Tuesday, December 14, 2010
X-Plane vs. Blender Normal Maps
This difference is easy to miss because X-Plane has to renormalize the normal map as the last step of processing the normal map. This turns a big artifact into a small one. The general effect of using the Blender convention rather than X-Plane's is that your normal map will look 'less bumpy' for fairly extreme amounts of bump.
To fix this, simply remap the colors of your blue channel in PhotoShop or some other image editing program. Basically you'll want to set what was 50% blue to 0% blue, and keep 100% blue the same. This will extend the lighter half of the blue channel over the entire blue channel.
If you have any blue less than 50% in the image, um, that's a normal that points backward, and X-Plane doesn't support that.
Thursday, December 09, 2010
Updating to OS X 10.6.x
10.6 has performance enhancements in the video drivers that I suspect will benefit X-Plane 9 users, but it will really matter for X-Plane 10. We need OS X 10.6 to expose some of the OpenGL extensions that these cards have. Thus 10.6 will get you faster frame-rate, more realistic lighting, and more efficient VRAM use.
(If you have an older card, I don't know if you'll get any benefit, although I doubt you'll see a performance loss.)
Friday, November 26, 2010
Using Glass Objects in Planes
- The draw order of the airplane is determined by the object types - glass is drawn last to avoid translucency artifacts.
- Interior light from the plane is only spilled on the "inside" objects.
- Glass objects are excluded from shadow calculations to avoid having opaque windows in the airplane shadow.
In particular, you should have glass for the airplane windows in an attached object tagged as type 'glass'; do not attach your glass to the cockpit object, which cannot be categorized as glass. If you have an old plane with glass in the cockpit, consider cutting the object in half in a 3-d editor and attaching the glass separately.
(You should also use our prop disc animation, rather than use an OBJ for prop discs; the OBJ format doesn't contain the z-buffer tricks necessary to make the prop look right.)

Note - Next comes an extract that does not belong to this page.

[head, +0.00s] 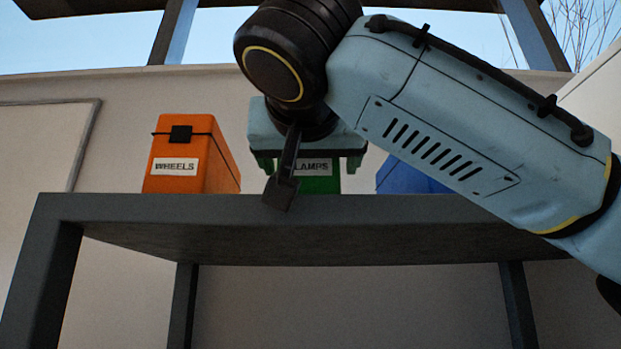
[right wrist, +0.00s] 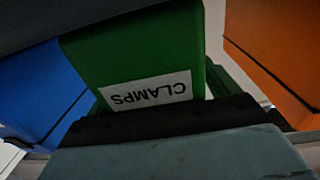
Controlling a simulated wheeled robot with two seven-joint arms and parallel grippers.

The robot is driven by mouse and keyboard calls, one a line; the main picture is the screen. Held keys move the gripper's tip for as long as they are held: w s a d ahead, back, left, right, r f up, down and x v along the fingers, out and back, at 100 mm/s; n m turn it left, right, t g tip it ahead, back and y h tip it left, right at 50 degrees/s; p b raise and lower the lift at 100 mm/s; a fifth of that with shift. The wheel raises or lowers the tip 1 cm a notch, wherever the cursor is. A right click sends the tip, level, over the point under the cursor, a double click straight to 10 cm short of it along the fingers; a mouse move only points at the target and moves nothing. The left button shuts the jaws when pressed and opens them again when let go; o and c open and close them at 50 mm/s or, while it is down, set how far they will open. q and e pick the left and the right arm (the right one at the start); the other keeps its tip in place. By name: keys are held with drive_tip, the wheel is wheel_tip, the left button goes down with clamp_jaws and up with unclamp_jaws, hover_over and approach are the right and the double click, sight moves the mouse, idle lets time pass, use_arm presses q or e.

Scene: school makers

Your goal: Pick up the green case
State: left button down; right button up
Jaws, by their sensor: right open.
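The green case (head: 322,185) stands on the dark table, with a white label ending in "LAMPS". My right arm and right gripper (head: 308,166) cover much of it in the head view. The right gripper is open, with its fingers apart on either side of the case's upper part. In the right wrist view the green case (right wrist: 130,60) fills the middle, its "CLAMPS" label upside down. I cannot tell whether the fingers touch it. My left gripper is not in view.
An orange case (head: 178,160) labelled "WHEELS" stands left of the green case on the table (head: 150,208). A blue case (head: 410,178) stands to the right, partly hidden behind my arm. A gap of bare tabletop separates the orange and green cases.

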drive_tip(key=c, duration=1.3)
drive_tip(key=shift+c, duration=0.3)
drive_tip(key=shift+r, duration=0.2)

Wednesday, November 24, 2010
The Four Minute Mile
Randy and Tyler posted what was becoming clear (by the lack of an already existing beta): our estimated release date for X-Plane 10 was incorrect. Software project delays are pretty common, and often when a third party add-on is delayed, the community jumps to speculate about "what's going on" inside the project and tries to infer whether the delay is an indication of serious problems.

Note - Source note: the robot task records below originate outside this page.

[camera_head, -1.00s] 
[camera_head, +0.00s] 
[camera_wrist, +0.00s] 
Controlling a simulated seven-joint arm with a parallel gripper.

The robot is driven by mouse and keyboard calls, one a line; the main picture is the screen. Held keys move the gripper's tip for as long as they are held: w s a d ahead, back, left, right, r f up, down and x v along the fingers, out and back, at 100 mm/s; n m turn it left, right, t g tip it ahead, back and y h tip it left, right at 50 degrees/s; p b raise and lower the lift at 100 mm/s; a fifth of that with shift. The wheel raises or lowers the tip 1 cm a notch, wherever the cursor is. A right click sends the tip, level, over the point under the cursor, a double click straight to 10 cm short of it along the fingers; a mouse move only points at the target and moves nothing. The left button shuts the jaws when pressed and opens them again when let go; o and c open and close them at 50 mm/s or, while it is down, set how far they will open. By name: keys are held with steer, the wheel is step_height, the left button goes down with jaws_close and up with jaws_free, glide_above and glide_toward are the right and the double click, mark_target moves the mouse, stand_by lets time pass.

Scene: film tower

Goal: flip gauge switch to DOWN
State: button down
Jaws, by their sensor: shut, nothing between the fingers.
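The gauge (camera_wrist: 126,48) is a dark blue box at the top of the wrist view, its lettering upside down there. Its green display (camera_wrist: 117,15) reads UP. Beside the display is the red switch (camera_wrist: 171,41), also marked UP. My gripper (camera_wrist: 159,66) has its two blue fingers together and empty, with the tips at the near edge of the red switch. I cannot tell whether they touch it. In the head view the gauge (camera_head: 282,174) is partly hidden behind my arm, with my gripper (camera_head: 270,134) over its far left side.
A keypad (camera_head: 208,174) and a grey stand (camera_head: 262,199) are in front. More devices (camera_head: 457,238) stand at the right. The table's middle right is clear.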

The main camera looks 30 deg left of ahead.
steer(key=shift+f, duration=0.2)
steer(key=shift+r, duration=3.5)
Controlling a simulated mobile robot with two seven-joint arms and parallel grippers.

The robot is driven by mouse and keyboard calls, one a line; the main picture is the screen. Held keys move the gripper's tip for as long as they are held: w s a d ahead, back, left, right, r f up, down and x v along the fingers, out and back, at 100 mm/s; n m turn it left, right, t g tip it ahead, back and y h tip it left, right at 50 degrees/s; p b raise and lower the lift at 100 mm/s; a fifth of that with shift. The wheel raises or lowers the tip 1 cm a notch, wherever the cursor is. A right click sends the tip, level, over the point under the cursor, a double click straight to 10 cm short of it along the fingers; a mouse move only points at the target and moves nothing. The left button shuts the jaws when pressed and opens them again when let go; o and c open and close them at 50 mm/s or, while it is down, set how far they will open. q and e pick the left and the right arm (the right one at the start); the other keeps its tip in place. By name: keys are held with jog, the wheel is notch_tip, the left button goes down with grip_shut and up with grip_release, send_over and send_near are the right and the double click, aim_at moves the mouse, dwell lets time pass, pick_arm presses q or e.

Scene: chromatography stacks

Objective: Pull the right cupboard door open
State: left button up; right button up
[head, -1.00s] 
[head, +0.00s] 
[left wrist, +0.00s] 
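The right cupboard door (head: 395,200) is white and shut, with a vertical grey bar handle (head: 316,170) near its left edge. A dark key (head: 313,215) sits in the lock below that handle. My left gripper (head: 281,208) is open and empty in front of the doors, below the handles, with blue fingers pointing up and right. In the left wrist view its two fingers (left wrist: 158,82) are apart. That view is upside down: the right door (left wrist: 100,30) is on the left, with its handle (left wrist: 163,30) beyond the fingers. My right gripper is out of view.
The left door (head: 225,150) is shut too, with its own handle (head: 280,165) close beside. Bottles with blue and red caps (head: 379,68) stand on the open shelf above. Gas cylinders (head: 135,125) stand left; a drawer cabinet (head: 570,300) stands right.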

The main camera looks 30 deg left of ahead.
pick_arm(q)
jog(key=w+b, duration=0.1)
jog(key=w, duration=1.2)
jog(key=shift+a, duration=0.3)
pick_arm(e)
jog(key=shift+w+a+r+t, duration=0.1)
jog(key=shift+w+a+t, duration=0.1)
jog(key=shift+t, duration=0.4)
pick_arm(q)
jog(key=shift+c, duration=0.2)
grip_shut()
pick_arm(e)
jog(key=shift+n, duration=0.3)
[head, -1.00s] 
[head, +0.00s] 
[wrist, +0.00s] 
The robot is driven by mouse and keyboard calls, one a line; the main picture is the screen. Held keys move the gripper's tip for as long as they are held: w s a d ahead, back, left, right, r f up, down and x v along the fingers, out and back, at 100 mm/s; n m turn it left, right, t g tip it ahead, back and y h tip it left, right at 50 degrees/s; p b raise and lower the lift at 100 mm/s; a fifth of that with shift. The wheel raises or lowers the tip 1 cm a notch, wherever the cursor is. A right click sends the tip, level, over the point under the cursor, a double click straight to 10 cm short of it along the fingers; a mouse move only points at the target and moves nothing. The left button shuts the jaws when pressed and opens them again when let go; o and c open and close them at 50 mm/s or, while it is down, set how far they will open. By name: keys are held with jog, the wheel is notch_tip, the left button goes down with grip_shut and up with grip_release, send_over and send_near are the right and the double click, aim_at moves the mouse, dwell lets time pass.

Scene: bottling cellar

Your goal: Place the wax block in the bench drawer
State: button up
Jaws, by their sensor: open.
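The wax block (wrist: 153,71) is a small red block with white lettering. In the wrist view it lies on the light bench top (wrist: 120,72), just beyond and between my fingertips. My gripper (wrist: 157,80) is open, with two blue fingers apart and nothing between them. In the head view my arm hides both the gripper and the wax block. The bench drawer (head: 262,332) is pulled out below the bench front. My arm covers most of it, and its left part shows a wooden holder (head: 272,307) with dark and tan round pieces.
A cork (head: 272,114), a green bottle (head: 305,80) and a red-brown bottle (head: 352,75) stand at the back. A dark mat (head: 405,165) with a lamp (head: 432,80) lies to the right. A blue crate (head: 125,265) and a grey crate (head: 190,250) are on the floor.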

I'd like to try to reframe the issue of delays in terms of an analogy. You ask me: how fast can you run a mile? I tell you "4 minutes and 15 seconds". I then run a mile and you time me. My time: 6 minutes, 10 seconds.* What can we learn from this episode? I think we can learn two things:
- For a computer programmer, I am surprisingly fast - a six minute mile isn't to be sneezed at when you spend your days sitting on your ass in front of a monitor drinking coffee.

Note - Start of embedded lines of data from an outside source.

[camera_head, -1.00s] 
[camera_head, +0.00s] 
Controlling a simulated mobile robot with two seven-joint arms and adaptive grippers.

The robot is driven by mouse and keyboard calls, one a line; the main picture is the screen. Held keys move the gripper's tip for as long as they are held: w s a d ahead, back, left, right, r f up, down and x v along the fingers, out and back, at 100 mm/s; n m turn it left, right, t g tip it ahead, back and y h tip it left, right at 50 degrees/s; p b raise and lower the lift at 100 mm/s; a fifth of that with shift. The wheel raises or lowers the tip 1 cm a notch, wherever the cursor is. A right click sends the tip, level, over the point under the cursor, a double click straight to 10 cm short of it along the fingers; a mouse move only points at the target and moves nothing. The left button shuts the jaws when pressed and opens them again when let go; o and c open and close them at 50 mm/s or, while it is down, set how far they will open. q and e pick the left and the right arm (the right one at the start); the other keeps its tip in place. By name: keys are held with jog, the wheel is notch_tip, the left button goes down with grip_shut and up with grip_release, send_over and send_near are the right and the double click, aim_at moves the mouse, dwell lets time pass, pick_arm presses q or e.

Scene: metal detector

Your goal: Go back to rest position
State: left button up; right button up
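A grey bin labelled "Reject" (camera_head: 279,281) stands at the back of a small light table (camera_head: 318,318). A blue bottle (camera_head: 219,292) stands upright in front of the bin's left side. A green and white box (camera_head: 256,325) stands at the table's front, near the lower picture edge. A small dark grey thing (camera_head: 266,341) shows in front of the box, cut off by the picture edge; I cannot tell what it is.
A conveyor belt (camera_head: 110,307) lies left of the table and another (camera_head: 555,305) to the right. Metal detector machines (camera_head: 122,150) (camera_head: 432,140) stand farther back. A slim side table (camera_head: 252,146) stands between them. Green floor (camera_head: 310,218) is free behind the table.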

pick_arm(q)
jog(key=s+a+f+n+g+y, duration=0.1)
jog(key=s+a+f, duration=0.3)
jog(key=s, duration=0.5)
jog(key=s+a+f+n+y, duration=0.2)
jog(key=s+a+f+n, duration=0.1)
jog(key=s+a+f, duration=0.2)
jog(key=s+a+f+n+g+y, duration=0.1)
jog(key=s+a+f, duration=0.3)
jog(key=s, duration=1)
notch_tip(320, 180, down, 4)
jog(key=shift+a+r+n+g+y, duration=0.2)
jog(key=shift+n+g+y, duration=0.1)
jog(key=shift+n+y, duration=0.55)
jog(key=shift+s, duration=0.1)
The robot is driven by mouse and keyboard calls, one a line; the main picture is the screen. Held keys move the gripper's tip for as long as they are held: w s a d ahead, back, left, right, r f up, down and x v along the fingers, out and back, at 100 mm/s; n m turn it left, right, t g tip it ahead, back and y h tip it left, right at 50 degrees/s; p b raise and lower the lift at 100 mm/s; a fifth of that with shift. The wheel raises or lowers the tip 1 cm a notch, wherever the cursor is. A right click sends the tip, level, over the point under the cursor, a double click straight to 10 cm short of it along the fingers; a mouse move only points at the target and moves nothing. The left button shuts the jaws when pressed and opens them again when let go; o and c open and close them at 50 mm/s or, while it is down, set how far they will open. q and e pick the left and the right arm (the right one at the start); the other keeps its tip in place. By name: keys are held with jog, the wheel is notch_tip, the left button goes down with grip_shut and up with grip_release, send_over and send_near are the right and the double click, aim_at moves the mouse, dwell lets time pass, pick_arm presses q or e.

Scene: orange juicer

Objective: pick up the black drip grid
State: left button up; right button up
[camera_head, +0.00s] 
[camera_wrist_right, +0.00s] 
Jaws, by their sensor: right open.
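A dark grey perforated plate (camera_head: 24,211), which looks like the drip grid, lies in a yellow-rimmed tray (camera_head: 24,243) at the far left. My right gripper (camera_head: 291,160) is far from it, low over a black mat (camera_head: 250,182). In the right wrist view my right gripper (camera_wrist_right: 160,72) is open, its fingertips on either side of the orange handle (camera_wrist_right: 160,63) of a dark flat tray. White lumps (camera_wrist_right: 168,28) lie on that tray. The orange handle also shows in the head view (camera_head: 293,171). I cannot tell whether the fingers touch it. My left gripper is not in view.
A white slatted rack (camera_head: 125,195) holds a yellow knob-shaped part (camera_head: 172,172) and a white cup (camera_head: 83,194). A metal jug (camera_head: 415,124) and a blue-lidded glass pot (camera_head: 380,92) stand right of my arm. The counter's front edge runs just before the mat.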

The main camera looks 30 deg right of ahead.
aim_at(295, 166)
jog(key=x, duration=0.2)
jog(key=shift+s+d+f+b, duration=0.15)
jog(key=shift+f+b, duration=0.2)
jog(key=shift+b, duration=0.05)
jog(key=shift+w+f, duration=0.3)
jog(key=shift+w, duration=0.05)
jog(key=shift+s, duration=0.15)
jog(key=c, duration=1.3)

- My ability to predict my own speed is not very good. I was pretty naive to think I could run a 4 minute mile - that's what world class athletes run. My estimate was off by a fairly big error margin.
The same applies to X-Plane; we missed our original projected ship date because the estimation of when we would be done was not a very good estimate. This isn't good for a few reasons:
- It creates uncertainty for third parties as to when a platform will change.
- It makes it difficult for marketing to properly plan a roll-out.
- It makes it difficult to balance the value of more features vs. an earlier release date (since we don't know how much "time" we are trading for "features" if the time estimates are wrong).
When looking at a project that will be delayed (because the original schedule was wrong) there's a few things you can do:
- Add more people. This is quite often the wrong thing to do - please read the Mythical Man Month to understand why. Once your team is the right size, adding more warm bodies usually makes schedule delays worse and hurts efficiency.
- Remove features. This is the only real way to bring in a ship date.
- Move the date back.
Option 2, cutting scope is painful and hard. Sometimes it is the right thing to do. In the case of X-Plane, however, we have the luxury to move the date back. With that in mind, we're trying as hard as we can to keep feature-creep minimal and finish what we've already bit off, so we can get the release done and out the door.
* My mile time is not 6 minutes, 10 seconds...I would be astounded, and quite possibly in the ER if I could run that fast for any sustained amount of time.
Tuesday, November 16, 2010
Curved Roads
X-Plane 10 allows for a road to be a bezier curve, allowing the specification of smooth curves with a small amount of data. This sets us up to trade off visual quality and performance using a rendering setting.
A few notes for authors:
- Like all of the new v10 road features (and pretty much all of the new v10 scenery features), you don't have to use bezier curves in your roads. They are there as an option if you want them.
- X-Plane 10 will not make curves for you; road data that is defined as line segments in the DSF will be rendered as line segments. (This follows the principle that DSFs contain pre-processed scenery data, and the sim shows DSFs exactly as they are written.)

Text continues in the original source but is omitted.